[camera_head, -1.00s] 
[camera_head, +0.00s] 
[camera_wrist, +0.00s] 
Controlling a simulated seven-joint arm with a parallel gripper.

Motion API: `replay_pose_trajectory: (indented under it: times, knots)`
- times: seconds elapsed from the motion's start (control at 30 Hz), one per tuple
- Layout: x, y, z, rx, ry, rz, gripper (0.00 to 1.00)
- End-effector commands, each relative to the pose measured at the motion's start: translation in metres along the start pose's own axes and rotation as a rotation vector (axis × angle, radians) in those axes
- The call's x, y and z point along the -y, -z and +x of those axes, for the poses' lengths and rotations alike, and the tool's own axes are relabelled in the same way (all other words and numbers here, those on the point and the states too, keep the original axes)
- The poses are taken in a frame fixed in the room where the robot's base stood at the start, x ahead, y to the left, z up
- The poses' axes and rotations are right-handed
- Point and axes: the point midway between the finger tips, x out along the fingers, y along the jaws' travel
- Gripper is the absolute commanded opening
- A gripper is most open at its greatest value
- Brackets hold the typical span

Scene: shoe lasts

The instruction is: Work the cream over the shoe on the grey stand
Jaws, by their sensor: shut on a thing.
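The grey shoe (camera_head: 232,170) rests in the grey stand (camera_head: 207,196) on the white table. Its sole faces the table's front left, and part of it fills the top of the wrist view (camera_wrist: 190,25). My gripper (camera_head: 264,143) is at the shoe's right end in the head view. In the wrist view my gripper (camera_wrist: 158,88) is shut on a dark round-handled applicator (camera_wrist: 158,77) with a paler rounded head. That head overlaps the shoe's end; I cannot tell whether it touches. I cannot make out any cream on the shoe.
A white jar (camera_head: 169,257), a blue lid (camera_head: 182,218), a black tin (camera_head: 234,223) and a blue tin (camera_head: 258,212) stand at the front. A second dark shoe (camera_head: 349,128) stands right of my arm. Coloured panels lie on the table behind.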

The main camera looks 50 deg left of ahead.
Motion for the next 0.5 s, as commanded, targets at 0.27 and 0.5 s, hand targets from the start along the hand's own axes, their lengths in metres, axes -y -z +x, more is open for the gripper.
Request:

+===+

• WHAT THE TASK ASKS: Go through the material above and output exactly the lines from the one containing "- Gripper is the absolute commanded opening" through the one containing "The instruction is: Work".

• EXERCISE RESPONSE:
- Gripper is the absolute commanded opening
- A gripper is most open at its greatest value
- Brackets hold the typical span

Scene: shoe lasts

The instruction is: Work the cream over the shoe on the grey stand

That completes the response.